Our unease about admitting Federer to the pantheon of first-tier gods lies in our fundamental mistrust of the present. The best judgment lies in hindsight, yes, but Federer has proven beyond doubt that he possesses the finest all-round game ever. Not only that, he has always made it a point of honour to beat Nadal from the baseline and Henman, at his best, with touch — he consistently beats the best at their own game.

Quite a case he has made for himself, this Federer.

How far can he go? It will be painful to watch Federer on the decline, fascinating to see who picks up his legacy. It could be Nadal, owner of the quickest pair of legs in tennis history and a game entirely antithetical to Federer's, except players who rely a tad too heavily on speed and fitness tend to burn out earlier.

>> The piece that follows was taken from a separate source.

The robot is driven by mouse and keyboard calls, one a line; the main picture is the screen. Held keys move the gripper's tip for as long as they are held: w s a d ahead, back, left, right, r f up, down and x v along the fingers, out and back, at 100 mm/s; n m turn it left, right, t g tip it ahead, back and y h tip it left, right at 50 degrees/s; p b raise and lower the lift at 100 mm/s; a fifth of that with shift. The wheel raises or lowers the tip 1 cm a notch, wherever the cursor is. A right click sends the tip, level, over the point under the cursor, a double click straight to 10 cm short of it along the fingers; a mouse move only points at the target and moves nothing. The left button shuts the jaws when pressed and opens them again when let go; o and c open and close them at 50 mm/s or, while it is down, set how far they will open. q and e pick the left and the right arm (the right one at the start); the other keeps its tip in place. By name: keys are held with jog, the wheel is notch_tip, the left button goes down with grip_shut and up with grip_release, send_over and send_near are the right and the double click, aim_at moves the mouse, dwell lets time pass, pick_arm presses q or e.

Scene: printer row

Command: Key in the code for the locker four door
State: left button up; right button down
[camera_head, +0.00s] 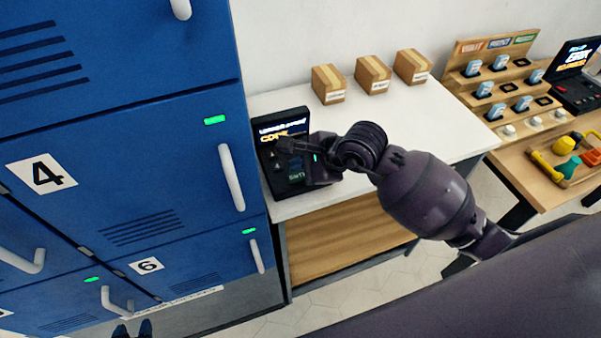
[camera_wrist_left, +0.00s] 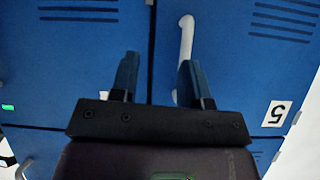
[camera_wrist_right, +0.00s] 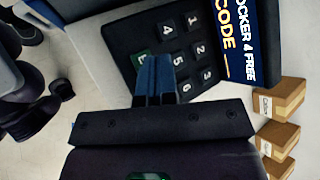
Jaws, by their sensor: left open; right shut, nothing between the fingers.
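The black keypad unit (camera_head: 286,178) stands on the white counter, beside the lockers. Number keys 1 to 6 show there. The locker four door (camera_head: 110,185) is closed, with a white handle (camera_head: 232,178) and green light (camera_head: 215,120). My left gripper (camera_wrist_left: 155,72) is open and empty, facing the lockers.
Several cardboard boxes (camera_head: 373,75) stand along the back of the white counter (camera_head: 290,98). Farther right, a wooden table holds a rack (camera_head: 505,85), another screen unit (camera_head: 578,75) and a tray of coloured items (camera_head: 568,160). Locker 6 (camera_head: 150,266) is below locker 4.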

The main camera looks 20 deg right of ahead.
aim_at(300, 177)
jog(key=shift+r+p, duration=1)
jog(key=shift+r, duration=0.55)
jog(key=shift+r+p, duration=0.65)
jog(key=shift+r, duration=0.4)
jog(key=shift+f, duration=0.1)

At 27, James Blake has blossomed a little too late. At this stage he might find it hard to absorb patience into his gameplan, a fact that was painfully in evidence during the Masters final; his career is most likely doomed to coincide with Federer's. The Greek Cypriot, Baghdatis, came of age this season. The most impressive aspect of his game was not so much his shotmaking, as his deceptively quick movement. He will face bigger challenges over the next couple of seasons. Then, there is Richard Gasquet. Federer, no doubt remembering his early struggles to find his feet on the Tour, sees a lot of himself in the exceptional but currently-underperforming Frenchman.

Any of these players could evolve into a world number one. Or, who knows, perhaps, even as we speak, the next genius is drooling over his bib and gnawing at his grandfather's tennis racquet, distractedly watching Federer on television out of the corner of his eye.